● TO BE DONE
Extract the full set of records, then give each one again exactly.

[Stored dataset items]
==================================================
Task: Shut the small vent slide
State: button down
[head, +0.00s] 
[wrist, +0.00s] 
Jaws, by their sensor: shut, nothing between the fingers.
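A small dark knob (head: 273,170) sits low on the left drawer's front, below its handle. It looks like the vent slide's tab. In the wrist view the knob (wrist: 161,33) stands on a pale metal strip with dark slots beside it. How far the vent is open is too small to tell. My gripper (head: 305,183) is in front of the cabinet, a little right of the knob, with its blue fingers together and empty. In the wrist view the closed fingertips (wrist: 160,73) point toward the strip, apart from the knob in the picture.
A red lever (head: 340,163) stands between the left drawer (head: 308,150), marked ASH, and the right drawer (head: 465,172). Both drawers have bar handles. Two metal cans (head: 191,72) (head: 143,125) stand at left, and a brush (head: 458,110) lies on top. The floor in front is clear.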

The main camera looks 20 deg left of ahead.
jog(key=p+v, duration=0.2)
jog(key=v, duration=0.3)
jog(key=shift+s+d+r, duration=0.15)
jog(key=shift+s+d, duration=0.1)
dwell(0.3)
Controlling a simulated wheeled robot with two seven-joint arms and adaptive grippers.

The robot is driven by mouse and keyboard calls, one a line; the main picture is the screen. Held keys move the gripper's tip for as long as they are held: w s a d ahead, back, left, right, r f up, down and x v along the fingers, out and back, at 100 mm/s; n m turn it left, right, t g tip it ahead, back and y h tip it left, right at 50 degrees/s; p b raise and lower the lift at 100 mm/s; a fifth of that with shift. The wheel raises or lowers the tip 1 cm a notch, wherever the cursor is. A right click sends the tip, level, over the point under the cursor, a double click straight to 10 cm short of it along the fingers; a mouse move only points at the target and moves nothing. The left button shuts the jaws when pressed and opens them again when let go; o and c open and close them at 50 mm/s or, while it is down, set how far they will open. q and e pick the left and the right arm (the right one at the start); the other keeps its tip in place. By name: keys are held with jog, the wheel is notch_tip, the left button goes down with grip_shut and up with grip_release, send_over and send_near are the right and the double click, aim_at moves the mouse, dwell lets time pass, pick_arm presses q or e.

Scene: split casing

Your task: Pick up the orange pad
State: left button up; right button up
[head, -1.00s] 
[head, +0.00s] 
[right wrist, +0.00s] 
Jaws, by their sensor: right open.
==================================================
● FULL ANSWER
Task: Shut the small vent slide
State: button down
[head, +0.00s] 
[wrist, +0.00s] 
Jaws, by their sensor: shut, nothing between the fingers.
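A small dark knob (head: 273,170) sits low on the left drawer's front, below its handle. It looks like the vent slide's tab. In the wrist view the knob (wrist: 161,33) stands on a pale metal strip with dark slots beside it. How far the vent is open is too small to tell. My gripper (head: 305,183) is in front of the cabinet, a little right of the knob, with its blue fingers together and empty. In the wrist view the closed fingertips (wrist: 160,73) point toward the strip, apart from the knob in the picture.
A red lever (head: 340,163) stands between the left drawer (head: 308,150), marked ASH, and the right drawer (head: 465,172). Both drawers have bar handles. Two metal cans (head: 191,72) (head: 143,125) stand at left, and a brush (head: 458,110) lies on top. The floor in front is clear.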

The main camera looks 20 deg left of ahead.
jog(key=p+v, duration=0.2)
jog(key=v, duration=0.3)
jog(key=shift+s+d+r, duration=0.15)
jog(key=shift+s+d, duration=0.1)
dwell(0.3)
Controlling a simulated wheeled robot with two seven-joint arms and adaptive grippers.

The robot is driven by mouse and keyboard calls, one a line; the main picture is the screen. Held keys move the gripper's tip for as long as they are held: w s a d ahead, back, left, right, r f up, down and x v along the fingers, out and back, at 100 mm/s; n m turn it left, right, t g tip it ahead, back and y h tip it left, right at 50 degrees/s; p b raise and lower the lift at 100 mm/s; a fifth of that with shift. The wheel raises or lowers the tip 1 cm a notch, wherever the cursor is. A right click sends the tip, level, over the point under the cursor, a double click straight to 10 cm short of it along the fingers; a mouse move only points at the target and moves nothing. The left button shuts the jaws when pressed and opens them again when let go; o and c open and close them at 50 mm/s or, while it is down, set how far they will open. q and e pick the left and the right arm (the right one at the start); the other keeps its tip in place. By name: keys are held with jog, the wheel is notch_tip, the left button goes down with grip_shut and up with grip_release, send_over and send_near are the right and the double click, aim_at moves the mouse, dwell lets time pass, pick_arm presses q or e.

Scene: split casing

Your task: Pick up the orange pad
State: left button up; right button up
[head, -1.00s] 
[head, +0.00s] 
[right wrist, +0.00s] 
Jaws, by their sensor: right open.

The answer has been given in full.